Since Nora began collecting Tlingit stories in the 1960s, only three of the twelve elders whose tales are printed were living. "We only know of two young men who can speak Tlingit, two under the age of forty. All of us who can speak it are now grandmothers," she said in 1987.¹

With the loss of each language, we also lose the evolution of its logic and its cultural myths and rituals—the metaphors of Creation that give the people a sense of place within the Universe. Each time we allow another human language to become extinct, we are losing a facet of understanding, a facet of our collective selves. As a global society we are slowly making ourselves blind not only to ourselves and to one another but also to our relationship within the Universe.

Our growing blindness through the extinction of languages is exacerbated by the global spread of such languages as English, German, and French. They are replacing more obscure ones at a tremendous cost of lost cultural history, lost identity, and lost dignity.

For the last decated or so, some have been pushing English as the "official language" in the United States. Those who support the "English-only" movement claim that bilingualism creates cultural divisions and hinders new immigrants' abilities to assimilate, but critics believe the English-only movement is a cover for racism. This may well be so, for as poet Allen Ginsberg said, "Whoever controls the language, the images, controls the race." But regardless of the motive, to lose one's cultural myth, which only one's own language can adequately portray, is to lose one's sense of place and identity in the Human Family and in the Universe.

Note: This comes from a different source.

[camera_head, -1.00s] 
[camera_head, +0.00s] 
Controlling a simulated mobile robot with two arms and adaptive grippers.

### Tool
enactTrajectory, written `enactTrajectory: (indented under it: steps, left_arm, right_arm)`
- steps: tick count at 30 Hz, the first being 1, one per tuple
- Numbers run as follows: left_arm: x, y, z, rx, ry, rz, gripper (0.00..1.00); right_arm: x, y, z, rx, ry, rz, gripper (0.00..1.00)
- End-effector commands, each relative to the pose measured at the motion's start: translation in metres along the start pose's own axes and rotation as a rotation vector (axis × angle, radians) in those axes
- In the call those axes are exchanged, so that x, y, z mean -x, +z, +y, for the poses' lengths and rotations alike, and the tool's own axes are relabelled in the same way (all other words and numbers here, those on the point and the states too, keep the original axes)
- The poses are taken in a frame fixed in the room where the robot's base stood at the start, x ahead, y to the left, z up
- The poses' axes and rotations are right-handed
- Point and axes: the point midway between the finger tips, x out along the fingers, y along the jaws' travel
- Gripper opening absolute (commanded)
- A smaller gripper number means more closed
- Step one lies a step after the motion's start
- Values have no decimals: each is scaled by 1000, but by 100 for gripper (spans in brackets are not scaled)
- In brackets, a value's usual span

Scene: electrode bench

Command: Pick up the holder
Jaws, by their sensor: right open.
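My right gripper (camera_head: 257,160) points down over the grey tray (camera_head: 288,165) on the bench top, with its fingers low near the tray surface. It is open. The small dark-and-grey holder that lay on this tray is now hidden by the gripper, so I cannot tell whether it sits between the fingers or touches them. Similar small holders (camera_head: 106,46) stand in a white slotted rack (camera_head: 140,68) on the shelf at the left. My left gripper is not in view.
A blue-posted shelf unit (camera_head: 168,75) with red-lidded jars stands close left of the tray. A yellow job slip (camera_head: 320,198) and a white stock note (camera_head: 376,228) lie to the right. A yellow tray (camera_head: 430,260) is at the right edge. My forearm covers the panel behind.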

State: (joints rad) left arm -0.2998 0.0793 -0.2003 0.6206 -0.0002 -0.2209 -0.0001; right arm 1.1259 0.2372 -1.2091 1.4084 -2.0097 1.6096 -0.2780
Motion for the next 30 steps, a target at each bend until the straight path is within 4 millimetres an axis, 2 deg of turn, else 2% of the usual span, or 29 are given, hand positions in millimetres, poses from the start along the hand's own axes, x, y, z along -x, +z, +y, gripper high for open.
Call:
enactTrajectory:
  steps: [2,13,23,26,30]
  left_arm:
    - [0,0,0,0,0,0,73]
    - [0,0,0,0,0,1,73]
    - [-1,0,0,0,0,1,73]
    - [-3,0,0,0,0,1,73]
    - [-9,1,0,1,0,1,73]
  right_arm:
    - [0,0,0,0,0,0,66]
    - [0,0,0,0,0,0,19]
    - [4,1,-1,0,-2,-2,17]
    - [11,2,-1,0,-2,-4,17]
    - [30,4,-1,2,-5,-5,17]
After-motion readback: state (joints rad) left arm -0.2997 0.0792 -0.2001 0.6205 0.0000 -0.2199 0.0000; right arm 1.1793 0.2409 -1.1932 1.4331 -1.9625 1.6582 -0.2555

And, if diversity at some point does equate to the stability of a dynamic society, we are simplifying—and therefore destabilizing—society not only through the loss of languages and their cultures but also through the proliferation of a few chosen languages. Both of these things are destroying the spiritual vitality of the humanity's cultural myths and the rituals on which they are founded.


ENDNOTE

  1. Sue Cross. 1987. Pair rescue legends as Tlingit tongue dies. The Corvallis Gazette-Times, November 15.